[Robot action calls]

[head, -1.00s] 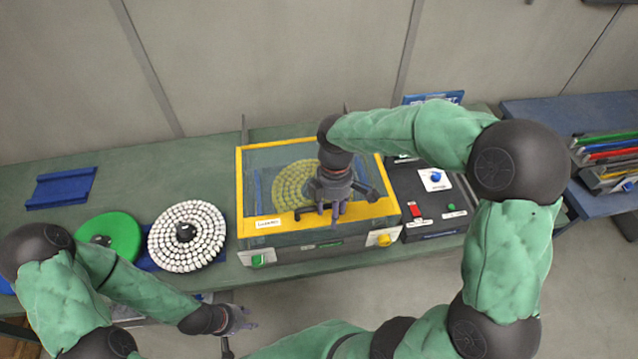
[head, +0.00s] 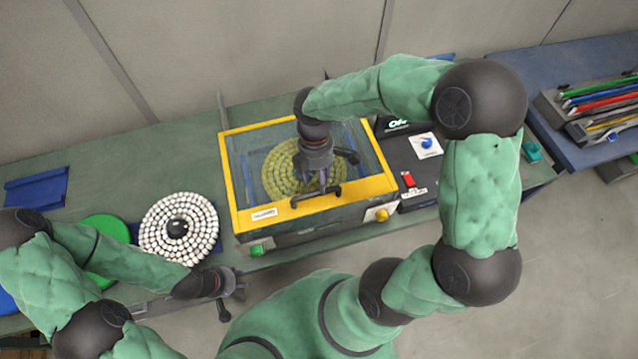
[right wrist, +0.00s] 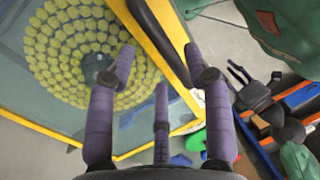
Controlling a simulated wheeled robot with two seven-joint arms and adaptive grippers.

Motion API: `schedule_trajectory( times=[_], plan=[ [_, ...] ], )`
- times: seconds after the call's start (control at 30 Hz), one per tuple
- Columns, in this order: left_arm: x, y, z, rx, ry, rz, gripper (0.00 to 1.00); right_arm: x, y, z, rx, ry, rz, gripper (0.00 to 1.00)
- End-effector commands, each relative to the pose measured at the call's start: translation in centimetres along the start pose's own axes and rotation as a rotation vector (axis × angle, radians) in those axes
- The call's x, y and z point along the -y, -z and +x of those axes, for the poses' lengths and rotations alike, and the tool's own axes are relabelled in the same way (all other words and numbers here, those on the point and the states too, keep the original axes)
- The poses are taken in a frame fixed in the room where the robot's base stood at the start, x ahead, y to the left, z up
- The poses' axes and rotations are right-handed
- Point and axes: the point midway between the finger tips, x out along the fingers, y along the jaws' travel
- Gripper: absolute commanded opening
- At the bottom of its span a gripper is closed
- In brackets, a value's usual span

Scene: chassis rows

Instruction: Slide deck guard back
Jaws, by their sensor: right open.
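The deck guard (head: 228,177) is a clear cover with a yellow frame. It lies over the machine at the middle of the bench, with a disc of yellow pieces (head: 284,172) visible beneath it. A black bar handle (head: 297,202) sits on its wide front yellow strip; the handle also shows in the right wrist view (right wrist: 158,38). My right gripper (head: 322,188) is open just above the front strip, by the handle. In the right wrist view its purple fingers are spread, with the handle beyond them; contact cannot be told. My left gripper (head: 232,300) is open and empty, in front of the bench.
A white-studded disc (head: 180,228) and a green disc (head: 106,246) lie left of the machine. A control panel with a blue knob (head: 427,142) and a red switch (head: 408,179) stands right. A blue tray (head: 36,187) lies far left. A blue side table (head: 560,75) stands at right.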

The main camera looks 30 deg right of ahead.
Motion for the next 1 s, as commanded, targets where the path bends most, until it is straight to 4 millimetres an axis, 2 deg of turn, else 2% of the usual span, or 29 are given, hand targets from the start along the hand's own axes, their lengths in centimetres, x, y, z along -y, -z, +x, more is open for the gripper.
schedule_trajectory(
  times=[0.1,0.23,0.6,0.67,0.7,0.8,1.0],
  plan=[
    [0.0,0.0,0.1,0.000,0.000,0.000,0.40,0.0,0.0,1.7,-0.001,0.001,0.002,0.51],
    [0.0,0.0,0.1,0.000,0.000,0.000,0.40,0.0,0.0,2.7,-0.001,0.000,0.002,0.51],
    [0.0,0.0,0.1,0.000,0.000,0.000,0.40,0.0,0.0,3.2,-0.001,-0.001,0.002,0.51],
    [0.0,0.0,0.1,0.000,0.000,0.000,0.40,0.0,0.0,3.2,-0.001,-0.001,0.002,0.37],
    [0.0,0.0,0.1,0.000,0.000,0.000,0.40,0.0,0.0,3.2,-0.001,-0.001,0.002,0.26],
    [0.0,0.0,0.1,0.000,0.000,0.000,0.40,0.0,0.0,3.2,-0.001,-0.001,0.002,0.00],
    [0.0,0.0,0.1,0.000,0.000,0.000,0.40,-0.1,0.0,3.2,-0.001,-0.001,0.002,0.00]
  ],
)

==

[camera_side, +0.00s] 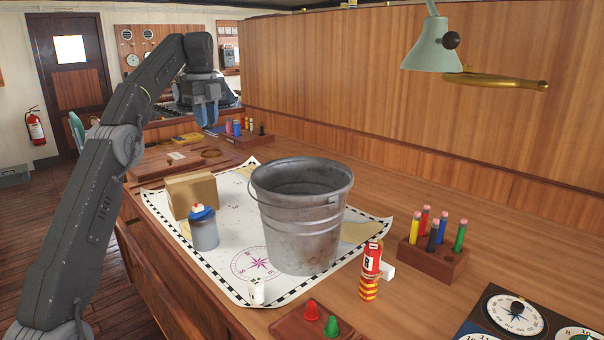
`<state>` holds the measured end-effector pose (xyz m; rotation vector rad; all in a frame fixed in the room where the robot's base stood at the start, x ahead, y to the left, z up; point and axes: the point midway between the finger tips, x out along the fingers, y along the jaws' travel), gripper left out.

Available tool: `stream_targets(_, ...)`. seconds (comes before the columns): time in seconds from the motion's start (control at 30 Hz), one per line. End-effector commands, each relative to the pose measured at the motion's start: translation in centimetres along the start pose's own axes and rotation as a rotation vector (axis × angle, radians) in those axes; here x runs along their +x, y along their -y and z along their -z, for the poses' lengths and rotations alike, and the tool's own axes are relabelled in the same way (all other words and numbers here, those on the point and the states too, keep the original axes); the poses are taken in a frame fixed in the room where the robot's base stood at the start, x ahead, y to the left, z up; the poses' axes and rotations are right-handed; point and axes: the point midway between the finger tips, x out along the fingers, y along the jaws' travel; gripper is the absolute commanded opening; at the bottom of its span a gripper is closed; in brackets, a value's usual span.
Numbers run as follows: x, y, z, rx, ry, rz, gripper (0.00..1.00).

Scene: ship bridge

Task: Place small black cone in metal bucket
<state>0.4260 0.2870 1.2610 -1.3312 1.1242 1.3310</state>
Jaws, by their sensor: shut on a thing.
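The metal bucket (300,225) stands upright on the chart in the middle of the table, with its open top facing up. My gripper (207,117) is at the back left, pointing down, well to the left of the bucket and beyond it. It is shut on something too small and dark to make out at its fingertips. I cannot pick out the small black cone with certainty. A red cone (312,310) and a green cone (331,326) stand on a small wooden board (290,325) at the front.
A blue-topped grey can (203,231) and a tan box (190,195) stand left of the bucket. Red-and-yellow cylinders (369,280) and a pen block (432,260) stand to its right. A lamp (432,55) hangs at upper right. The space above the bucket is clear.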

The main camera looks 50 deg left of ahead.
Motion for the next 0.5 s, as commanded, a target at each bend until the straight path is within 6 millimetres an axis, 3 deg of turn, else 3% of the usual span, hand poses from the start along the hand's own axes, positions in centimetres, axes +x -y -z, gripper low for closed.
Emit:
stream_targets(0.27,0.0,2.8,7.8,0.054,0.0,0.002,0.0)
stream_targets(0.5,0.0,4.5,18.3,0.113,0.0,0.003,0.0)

■ Job
Skip all pictures. Output only the lines from the one containing "[right wrist, +0.00s]" to the one containing "- Point and", both lines included.

■ Answer to this task
[right wrist, +0.00s] 
Controlling a simulated wheeled robot with two seven-joint arms and adaptive grippers.

Motion API: `schedule_trajectory( times=[_], plan=[ [_, ...] ], )`
- times: seconds after the call's start (control at 30 Hz), one per tuple
- Columns, in this order: left_arm: x, y, z, rx, ry, rz, gripper (0.00 to 1.00); right_arm: x, y, z, rx, ry, rz, gripper (0.00 to 1.00)
- End-effector commands, each relative to the pose measured at the call's start: translation in centimetres along the start pose's own axes and rotation as a rotation vector (axis × angle, radians) in those axes
- The call's x, y and z point along the -y, -z and +x of those axes, for the poses' lengths and rotations alike, and the tool's own axes are relabelled in the same way (all other words and numbers here, those on the point and the states too, keep the original axes)
- The poses are taken in a frame fixed in the room where the robot's base stood at the start, x ahead, y to the left, z up
- The poses' axes and rotations are right-handed
- Point and axes: the point midway between the finger tips, x out along the fingers, y along the jaws' travel

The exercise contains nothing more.